Kavanaugh has also been accused by a former college classmate named Deborah Ramirez of exposing himself to her while they were at Yale. And a woman named Julie Swetnick alleged in an affidavit that he was present at a high school house party in 1982 when she was the victim of a gang rape. Kavanaugh has strongly denied both women’s charges.

Foley said he saw no parallels between the two abuse-related issues.

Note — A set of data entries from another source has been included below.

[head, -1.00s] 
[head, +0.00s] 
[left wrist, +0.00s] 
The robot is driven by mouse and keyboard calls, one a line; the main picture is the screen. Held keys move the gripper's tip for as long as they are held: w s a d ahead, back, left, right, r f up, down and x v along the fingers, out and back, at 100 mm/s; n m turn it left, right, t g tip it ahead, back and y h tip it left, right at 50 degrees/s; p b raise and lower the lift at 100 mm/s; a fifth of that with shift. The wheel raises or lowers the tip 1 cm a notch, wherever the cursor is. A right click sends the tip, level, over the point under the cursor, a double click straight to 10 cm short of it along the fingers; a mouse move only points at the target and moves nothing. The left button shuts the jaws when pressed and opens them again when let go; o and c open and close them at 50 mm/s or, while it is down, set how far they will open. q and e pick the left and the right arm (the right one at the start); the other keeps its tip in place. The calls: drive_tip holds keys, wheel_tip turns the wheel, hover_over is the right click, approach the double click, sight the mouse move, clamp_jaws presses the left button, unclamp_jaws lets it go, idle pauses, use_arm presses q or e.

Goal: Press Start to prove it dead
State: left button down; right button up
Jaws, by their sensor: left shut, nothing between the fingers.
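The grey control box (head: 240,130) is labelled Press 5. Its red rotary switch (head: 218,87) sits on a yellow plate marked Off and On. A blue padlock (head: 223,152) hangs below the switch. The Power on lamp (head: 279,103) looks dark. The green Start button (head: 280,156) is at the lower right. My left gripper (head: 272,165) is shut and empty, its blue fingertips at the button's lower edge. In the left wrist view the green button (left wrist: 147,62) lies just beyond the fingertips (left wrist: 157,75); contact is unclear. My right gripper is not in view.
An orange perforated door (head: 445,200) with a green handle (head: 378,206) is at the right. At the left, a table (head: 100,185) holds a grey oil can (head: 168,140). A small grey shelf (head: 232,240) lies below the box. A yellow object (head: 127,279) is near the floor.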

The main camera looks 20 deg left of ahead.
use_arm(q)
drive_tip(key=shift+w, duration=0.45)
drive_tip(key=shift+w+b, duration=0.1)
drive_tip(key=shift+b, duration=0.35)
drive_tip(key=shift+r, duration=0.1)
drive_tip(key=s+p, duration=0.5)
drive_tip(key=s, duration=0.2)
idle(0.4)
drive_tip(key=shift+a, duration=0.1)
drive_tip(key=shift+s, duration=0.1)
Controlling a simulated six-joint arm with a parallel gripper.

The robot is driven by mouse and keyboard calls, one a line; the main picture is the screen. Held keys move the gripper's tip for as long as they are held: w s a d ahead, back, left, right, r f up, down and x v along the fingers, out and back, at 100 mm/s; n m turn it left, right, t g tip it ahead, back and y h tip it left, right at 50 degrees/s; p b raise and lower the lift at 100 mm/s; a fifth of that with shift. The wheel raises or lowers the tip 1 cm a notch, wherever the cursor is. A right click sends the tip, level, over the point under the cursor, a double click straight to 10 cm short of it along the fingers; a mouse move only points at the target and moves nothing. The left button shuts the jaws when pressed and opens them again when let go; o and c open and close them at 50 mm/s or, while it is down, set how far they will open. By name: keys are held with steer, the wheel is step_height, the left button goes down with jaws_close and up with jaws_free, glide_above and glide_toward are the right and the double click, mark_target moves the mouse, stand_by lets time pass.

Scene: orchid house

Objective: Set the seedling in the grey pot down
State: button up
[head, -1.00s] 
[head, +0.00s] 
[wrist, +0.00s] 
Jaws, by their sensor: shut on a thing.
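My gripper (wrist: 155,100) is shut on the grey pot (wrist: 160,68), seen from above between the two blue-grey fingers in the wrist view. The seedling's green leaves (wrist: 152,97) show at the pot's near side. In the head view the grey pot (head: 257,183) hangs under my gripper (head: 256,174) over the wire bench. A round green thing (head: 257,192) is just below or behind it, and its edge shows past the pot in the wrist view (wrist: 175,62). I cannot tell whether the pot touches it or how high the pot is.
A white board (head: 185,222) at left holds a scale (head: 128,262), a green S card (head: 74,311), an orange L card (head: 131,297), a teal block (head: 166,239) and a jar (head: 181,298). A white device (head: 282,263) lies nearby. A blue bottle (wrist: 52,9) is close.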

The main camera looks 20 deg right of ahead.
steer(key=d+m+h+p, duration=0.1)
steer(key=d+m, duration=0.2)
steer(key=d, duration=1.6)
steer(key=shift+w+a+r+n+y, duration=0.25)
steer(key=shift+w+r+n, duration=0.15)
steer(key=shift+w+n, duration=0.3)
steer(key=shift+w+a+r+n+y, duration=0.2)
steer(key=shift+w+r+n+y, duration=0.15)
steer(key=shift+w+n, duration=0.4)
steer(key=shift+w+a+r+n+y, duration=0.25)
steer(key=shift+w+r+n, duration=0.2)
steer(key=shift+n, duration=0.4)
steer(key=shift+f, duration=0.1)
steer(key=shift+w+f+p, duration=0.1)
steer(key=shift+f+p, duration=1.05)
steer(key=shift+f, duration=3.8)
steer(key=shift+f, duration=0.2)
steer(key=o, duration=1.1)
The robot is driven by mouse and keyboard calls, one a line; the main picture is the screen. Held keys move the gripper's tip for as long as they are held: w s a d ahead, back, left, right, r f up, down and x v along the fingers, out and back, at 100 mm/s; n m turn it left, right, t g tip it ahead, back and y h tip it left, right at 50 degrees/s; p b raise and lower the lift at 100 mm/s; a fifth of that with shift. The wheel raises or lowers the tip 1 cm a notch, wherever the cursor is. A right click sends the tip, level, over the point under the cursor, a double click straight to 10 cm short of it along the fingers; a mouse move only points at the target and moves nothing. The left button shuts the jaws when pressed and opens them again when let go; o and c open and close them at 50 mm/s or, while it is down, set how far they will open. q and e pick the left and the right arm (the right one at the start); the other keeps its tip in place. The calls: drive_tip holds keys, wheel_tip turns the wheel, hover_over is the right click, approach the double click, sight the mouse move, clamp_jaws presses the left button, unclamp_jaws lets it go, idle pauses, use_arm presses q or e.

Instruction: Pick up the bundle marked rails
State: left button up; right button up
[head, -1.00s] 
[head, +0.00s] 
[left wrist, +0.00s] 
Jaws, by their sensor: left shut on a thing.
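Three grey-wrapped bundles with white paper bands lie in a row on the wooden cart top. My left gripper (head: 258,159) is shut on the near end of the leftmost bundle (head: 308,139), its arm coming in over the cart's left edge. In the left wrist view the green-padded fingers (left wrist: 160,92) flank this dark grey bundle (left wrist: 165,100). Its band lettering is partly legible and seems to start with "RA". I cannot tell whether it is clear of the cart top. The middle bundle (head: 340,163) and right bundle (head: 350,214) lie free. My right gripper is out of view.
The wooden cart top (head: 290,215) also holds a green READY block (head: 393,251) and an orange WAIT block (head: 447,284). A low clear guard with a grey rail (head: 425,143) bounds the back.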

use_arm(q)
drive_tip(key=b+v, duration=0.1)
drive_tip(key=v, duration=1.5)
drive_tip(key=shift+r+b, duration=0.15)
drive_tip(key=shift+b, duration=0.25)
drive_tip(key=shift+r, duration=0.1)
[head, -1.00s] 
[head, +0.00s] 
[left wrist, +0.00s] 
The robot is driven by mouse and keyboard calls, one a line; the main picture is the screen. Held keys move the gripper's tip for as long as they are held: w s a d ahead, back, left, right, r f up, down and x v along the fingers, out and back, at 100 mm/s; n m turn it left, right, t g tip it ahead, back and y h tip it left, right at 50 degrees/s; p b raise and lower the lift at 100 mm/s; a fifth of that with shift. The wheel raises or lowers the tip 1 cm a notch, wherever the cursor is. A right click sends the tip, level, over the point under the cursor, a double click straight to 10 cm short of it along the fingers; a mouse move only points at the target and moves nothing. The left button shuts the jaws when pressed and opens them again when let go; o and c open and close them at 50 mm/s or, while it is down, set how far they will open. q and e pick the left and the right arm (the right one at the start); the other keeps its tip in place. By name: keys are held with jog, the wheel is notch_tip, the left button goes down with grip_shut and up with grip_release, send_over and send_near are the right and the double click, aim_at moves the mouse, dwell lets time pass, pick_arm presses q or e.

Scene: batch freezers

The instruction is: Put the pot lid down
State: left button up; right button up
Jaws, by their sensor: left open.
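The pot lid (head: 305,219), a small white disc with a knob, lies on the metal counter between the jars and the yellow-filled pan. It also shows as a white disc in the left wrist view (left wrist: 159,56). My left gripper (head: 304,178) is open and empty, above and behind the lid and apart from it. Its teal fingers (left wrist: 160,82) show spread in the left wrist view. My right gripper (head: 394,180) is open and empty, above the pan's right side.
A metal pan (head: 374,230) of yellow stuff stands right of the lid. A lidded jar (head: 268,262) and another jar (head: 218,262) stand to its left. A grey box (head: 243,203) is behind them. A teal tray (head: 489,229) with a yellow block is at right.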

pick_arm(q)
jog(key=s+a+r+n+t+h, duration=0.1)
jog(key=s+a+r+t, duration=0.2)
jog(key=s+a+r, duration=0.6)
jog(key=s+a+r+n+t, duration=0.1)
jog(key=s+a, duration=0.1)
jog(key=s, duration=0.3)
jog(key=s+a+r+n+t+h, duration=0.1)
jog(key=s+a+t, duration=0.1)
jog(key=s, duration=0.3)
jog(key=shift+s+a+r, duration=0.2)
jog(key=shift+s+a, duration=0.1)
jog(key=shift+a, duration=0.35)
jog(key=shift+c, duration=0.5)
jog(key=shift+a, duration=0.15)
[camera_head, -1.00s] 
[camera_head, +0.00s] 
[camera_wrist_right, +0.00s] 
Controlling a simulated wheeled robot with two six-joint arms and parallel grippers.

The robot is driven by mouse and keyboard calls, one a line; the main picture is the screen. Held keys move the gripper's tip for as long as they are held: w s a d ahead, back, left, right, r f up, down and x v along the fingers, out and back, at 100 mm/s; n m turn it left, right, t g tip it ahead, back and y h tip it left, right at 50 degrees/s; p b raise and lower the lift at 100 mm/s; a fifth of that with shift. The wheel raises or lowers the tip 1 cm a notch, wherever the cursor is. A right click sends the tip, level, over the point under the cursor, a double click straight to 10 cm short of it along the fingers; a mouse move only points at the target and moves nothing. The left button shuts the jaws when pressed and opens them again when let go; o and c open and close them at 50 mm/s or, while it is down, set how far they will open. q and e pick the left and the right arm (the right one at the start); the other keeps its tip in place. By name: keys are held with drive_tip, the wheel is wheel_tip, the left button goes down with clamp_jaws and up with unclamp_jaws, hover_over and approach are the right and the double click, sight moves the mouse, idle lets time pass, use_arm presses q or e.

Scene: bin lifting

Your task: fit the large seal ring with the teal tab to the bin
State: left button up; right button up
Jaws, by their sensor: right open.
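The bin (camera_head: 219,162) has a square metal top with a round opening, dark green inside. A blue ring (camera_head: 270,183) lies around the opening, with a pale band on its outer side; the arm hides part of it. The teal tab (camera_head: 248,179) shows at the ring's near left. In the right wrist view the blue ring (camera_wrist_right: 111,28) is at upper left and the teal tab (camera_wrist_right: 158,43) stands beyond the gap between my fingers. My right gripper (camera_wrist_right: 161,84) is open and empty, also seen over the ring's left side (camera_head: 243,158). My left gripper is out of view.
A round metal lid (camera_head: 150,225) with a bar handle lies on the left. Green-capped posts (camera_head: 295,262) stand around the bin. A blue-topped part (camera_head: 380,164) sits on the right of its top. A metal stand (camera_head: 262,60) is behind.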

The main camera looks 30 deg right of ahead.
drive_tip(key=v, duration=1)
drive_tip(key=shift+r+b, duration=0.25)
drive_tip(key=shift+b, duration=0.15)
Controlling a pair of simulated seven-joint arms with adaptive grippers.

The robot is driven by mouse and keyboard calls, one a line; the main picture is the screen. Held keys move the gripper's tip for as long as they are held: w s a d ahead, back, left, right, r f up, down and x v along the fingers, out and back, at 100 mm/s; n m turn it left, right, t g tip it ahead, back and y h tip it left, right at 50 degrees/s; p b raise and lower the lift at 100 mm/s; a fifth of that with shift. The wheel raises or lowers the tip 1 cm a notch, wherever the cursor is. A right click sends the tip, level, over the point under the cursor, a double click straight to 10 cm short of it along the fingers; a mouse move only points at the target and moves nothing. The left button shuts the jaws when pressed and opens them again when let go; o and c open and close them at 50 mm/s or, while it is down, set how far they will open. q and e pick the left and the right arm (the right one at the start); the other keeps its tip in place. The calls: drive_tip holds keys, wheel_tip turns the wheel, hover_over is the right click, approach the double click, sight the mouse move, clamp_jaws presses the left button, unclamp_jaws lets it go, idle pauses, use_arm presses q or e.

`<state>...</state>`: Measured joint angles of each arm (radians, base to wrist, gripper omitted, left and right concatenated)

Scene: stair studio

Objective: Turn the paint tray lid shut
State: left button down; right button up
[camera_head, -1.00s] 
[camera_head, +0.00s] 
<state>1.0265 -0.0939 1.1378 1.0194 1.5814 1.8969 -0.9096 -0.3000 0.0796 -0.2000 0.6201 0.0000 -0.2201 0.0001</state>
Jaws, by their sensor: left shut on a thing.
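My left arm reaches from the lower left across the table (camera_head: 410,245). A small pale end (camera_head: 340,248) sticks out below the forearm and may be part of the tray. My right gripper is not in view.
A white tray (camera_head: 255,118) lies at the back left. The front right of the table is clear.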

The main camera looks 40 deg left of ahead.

“You’re dealing with experiences in the Brett Kavanaugh case that go to his past, his high school career, and when you’re talking about abuse in the case of clergy or any trusted adult, you’re dealing with a child and a trusted person who represents their church. I don’t see them as the same thing,” he said. “With regard to the judge, the accusation has to do with youth; it seems very cloudy as to what happened, it’s not as clear.”

Blessed Sacrament intersected with the court fight in early September, when the judge brought girls he had coached in basketball, wearing their Blessed Sacrament uniforms, to sit in support of his testimony on Capitol Hill. It was Sept. 6, before Ford came forward publicly. Kavanaugh has been praised as a popular, well-respected coach in the Catholic league.

A photo of Kavanaugh that day shows him with the girls, them in navy blue shirts and plaid jumpers, beaming with Sen. Orrin G. Hatch, (R-Utah).

The appearance of the girls in Catholic school uniforms incensed some Blessed Sacrament families, a few of whom said they complained.

“I coached there for 17 years, and I never would have thought of asking them” to wear uniforms on his behalf, Zogby said.

Zogby wistfully contrasted the parish climate right now with the feeling of unity when Vice President Pence moved in temporarily, and a wide swath of people from Blessed Sacrament put up signs supporting gay equality, and then signs opposing the entry ban on people from majority-Muslim countries. He also recalled the unity at a parish town hall last month about the clergy abuse crisis.

“This is now more personal, because it’s right there in our face,” Zogby said. “Unlike other issues that occurred, this one is visceral.”